#### Exercise description
Using the material below, print a verbatim copy of every line from the one containing "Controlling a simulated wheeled" through the one containing "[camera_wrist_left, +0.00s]", inclusive, and omit the pictures.

━━━━━━━━━━━━━━━━━━━━

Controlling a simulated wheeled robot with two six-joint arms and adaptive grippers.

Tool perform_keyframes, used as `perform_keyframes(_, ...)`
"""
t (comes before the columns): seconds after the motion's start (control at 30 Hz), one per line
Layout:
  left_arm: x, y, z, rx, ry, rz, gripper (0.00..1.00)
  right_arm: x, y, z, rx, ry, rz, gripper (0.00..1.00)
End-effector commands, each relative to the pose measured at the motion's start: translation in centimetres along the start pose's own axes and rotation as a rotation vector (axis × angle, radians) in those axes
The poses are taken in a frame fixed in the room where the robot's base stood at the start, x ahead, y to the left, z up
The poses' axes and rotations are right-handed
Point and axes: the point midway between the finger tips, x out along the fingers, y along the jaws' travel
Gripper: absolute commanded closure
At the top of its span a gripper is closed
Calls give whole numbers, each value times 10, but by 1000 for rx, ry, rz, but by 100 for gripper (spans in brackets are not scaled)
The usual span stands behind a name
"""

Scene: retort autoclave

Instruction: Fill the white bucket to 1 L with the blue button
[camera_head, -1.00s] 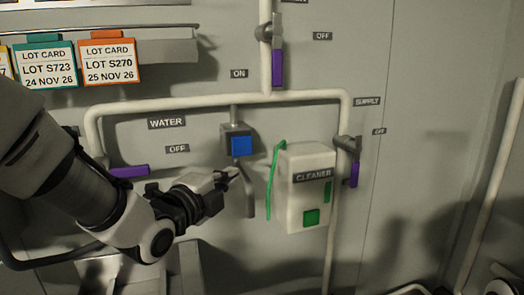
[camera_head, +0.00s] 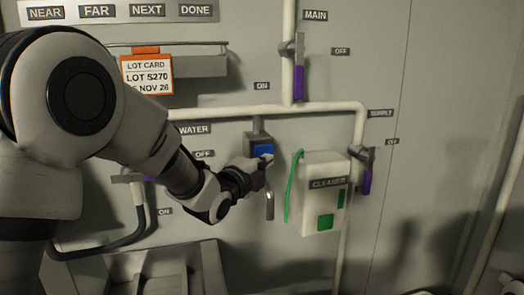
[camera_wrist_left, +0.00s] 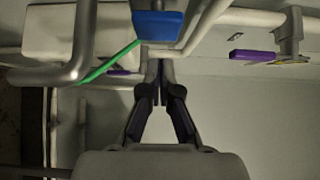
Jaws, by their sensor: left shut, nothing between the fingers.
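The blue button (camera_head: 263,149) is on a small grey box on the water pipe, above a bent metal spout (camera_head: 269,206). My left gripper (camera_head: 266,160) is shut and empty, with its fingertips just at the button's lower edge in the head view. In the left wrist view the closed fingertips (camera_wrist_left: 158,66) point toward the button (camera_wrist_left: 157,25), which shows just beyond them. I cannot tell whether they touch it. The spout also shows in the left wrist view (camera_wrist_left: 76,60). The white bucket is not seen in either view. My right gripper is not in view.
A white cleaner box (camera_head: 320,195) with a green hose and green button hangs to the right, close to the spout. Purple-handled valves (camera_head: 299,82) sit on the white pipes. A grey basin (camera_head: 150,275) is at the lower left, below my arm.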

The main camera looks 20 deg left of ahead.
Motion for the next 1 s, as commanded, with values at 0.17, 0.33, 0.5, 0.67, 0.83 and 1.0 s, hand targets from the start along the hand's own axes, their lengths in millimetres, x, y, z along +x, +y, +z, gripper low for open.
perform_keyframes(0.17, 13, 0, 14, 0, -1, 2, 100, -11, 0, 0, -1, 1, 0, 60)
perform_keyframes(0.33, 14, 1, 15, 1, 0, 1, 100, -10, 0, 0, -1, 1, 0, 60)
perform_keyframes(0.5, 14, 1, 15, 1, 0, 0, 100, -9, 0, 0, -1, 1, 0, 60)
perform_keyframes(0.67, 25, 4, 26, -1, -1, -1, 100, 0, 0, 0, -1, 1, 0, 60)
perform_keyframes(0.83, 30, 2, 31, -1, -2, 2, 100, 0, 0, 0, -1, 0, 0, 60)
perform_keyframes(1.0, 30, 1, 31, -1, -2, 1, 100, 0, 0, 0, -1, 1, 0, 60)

━━━━━━━━━━━━━━━━━━━━

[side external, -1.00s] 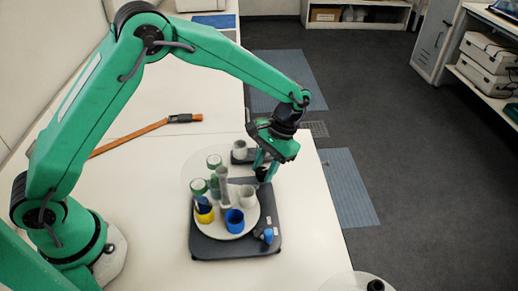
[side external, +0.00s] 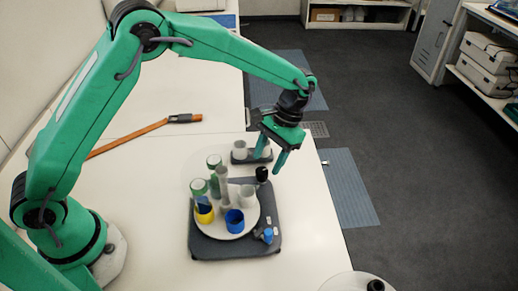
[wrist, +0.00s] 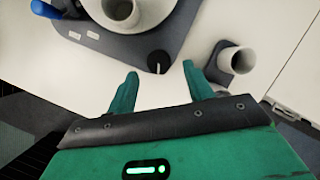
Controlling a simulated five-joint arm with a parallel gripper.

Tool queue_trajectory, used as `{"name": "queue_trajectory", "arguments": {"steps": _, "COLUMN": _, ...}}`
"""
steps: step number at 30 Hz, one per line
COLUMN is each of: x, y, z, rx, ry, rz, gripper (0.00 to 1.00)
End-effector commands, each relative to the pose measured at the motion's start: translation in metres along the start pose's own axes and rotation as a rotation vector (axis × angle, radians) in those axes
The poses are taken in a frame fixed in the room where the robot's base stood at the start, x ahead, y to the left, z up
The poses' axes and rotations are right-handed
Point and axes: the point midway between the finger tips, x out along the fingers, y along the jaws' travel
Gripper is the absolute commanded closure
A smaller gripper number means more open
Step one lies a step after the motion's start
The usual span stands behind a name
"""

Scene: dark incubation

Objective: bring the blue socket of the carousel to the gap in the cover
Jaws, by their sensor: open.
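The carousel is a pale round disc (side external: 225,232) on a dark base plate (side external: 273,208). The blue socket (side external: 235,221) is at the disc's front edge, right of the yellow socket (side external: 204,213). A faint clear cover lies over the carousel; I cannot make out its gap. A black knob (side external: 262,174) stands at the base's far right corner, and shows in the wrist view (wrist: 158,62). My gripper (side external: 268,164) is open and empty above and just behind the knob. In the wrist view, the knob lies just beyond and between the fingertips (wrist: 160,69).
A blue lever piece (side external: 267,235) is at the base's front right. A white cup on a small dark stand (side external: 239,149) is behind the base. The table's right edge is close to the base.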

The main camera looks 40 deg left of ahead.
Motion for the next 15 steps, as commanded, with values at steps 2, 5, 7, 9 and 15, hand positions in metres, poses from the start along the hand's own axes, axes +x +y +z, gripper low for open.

━━━━━━━━━━━━━━━━━━━━

#### Complete response
Controlling a simulated wheeled robot with two six-joint arms and adaptive grippers.

Tool perform_keyframes, used as `perform_keyframes(_, ...)`
"""
t (comes before the columns): seconds after the motion's start (control at 30 Hz), one per line
Layout:
  left_arm: x, y, z, rx, ry, rz, gripper (0.00..1.00)
  right_arm: x, y, z, rx, ry, rz, gripper (0.00..1.00)
End-effector commands, each relative to the pose measured at the motion's start: translation in centimetres along the start pose's own axes and rotation as a rotation vector (axis × angle, radians) in those axes
The poses are taken in a frame fixed in the room where the robot's base stood at the start, x ahead, y to the left, z up
The poses' axes and rotations are right-handed
Point and axes: the point midway between the finger tips, x out along the fingers, y along the jaws' travel
Gripper: absolute commanded closure
At the top of its span a gripper is closed
Calls give whole numbers, each value times 10, but by 1000 for rx, ry, rz, but by 100 for gripper (spans in brackets are not scaled)
The usual span stands behind a name
"""

Scene: retort autoclave

Instruction: Fill the white bucket to 1 L with the blue button
[camera_head, -1.00s] 
[camera_head, +0.00s] 
[camera_wrist_left, +0.00s] 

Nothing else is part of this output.